O lançamento foi anunciado durante o evento “Resistir é Comunicar”, realizado no dia 24 de novembro na Faculdade de Comunicação da Universidade de Brasília (UnB), e reuniu jornalistas, ativistas, lideranças comunitárias, pesquisadoras e defensoras de direitos, incluindo representantes de organizações internacionais como a latinoamericana AfroColectiva, a Women’s March (representada pela americana Tamika Middleton) e o Comitê Global da Marcha das Mulheres Negras (representado pela argentina Sandra Chagas).
“As jornalistas negras precisam de uma rede de segurança para conseguir trabalhar em um ambiente seguro, e as redes sociais não oferecem isso. As vozes dessas jornalistas precisam ser ouvidas dentro e fora das redações, e o objetivo da REPCONE com essa cartilha é fornecer as ferramentas necessárias para essas jornalistas reconhecerem os abusos, saberem como lidar com eles e ter os materiais didáticos adequados para denunciar essas violências”, explico Marcelle Chagas, coordenadora de REPCONE e membro da Rede JP.
O evento de lançamento da cartilha, no contexto da Marcha das Mulheres Negras 2025, foi organizado pela Universidade de Brasília, Gecoms/UNB, o projeto Cartas para o Amanhã, REPCONE, a Red de Periodistas Afrolatinos, Rede de Jornalistas Pretos pela Diversidade na Comunicação (Rede JP) e a Mozilla Foundation. O encontro também analisou a relação entre a mídia tradicional e as comunidades periféricas, destacando a ausência e distorção de narrativas que levam à marginalização dessas populações ao focar em estereótipos de violência em vez de aspectos culturais, de resistência e empreendedorismo.

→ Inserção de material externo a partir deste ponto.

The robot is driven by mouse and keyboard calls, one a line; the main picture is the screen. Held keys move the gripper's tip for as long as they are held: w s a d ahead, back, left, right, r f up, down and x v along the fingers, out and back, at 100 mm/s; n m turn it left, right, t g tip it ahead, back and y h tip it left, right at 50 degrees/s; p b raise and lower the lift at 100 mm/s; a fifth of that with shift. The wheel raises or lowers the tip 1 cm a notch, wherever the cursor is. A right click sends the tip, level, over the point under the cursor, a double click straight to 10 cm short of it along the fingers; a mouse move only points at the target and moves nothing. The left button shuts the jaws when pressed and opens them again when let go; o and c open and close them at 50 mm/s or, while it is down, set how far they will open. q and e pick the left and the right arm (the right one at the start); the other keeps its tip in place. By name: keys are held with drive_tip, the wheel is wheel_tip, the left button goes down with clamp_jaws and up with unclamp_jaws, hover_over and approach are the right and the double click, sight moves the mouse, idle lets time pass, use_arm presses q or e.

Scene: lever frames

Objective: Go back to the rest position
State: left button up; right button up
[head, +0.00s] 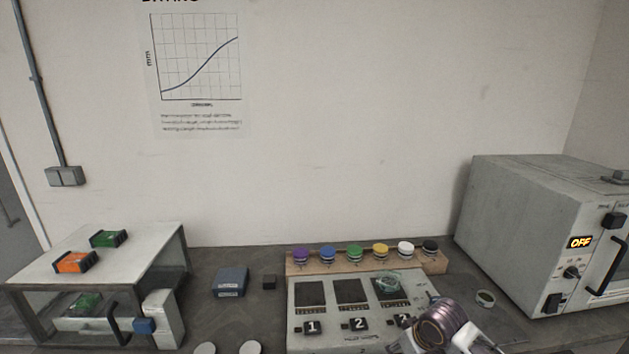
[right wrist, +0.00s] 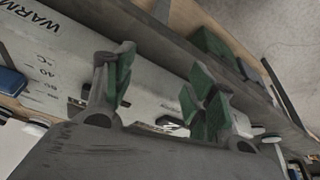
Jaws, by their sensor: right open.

Em contraponto, a conferência ressaltou o papel vital do jornalismo negro na descentralização e humanização das histórias, trazendo a perspectiva das populações negras e produzindo conteúdo que celebra a negritude e questiona estruturas racistas e coloniais. Nesse sentido, foi debatido o enfrentamento ao racismo estrutural dentro das redações e na cobertura, apresentado o jornalismo negro como uma ferramenta essencial para superar a injustiça informacional.

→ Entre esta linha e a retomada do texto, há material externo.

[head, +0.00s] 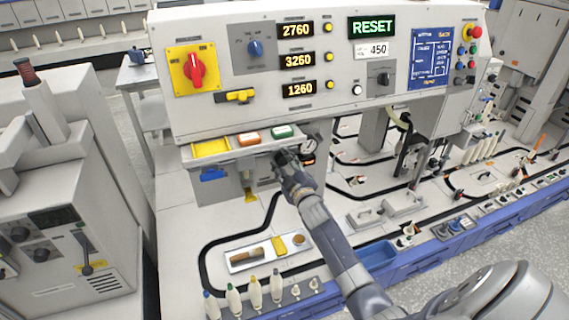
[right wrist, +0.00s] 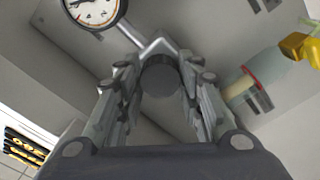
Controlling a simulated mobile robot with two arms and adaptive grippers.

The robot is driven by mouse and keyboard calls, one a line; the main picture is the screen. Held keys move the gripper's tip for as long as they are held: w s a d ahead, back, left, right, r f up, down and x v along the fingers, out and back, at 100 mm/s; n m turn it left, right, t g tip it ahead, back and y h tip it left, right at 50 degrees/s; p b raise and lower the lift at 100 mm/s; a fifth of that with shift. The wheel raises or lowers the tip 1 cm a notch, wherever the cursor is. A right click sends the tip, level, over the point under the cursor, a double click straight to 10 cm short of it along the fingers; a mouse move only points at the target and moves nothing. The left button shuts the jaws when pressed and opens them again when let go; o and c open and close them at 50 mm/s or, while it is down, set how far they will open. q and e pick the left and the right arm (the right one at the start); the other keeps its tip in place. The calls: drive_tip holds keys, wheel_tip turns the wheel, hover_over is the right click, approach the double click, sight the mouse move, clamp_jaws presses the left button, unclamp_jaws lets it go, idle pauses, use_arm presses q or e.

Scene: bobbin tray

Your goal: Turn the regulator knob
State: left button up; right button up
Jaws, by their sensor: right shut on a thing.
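The regulator knob (right wrist: 160,80) is a dark grey round knob between the fingers of my right gripper (right wrist: 160,95) in the right wrist view. The fingers are shut on it from both sides. In the head view my right gripper (head: 284,160) reaches under the front of the console and hides the knob. A round white pressure gauge (head: 309,146) sits just right of the gripper. The gauge (right wrist: 96,8) also shows at the top left of the right wrist view, partly cut off. My left gripper is not in view.
The console (head: 320,100) with its displays and switches overhangs the gripper. A yellow handle (right wrist: 300,46) is at the right in the right wrist view. A tray (head: 240,262) and upright bobbins stand below.

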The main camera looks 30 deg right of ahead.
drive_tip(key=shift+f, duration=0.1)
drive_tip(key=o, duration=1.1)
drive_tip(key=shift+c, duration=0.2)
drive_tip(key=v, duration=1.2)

Palestrantes como a jornalista Jacira Silva (Cojira Brasília da Federação Nacional dos Jornalistas), Juliana Cézar Nunes (gerente de Jornalismo Digital na EBC), e Natália Purificação (coordenadora da Coordenação Nacional de Articulação das Comunidades Negras Rurais Quilombolas – CONAQ), destacaram a vulnerabilidade e a resistência de jornalistas negras, que enfrentam a violência política, racial e de gênero ao exercerem a profissão – inclusive dentro das próprias redações, mas se mantém fortes e continuam trabalhando e reforçando a importância da luta contra a violência de gênero e raça.
Sobre a Rede JP
Fundada em 2018, a Rede de Jornalistas Pretos Pela Diversidade na Comunicação (Rede JP) é uma organização não-governamental dedicada a democratizar a comunicação e promover a participação de jornalistas negros nesse processo. A iniciativa se estrutura em três pilares principais: educação, representatividade e oportunidade, com o objetivo de promover a inovação e conexões estratégicas. A Rede JP atua como um elo entre aproximadamente 200 veículos de comunicação afrocentrados, grandes mídias, empreendedores, estudantes e comunicadores de diversas regiões do Brasil.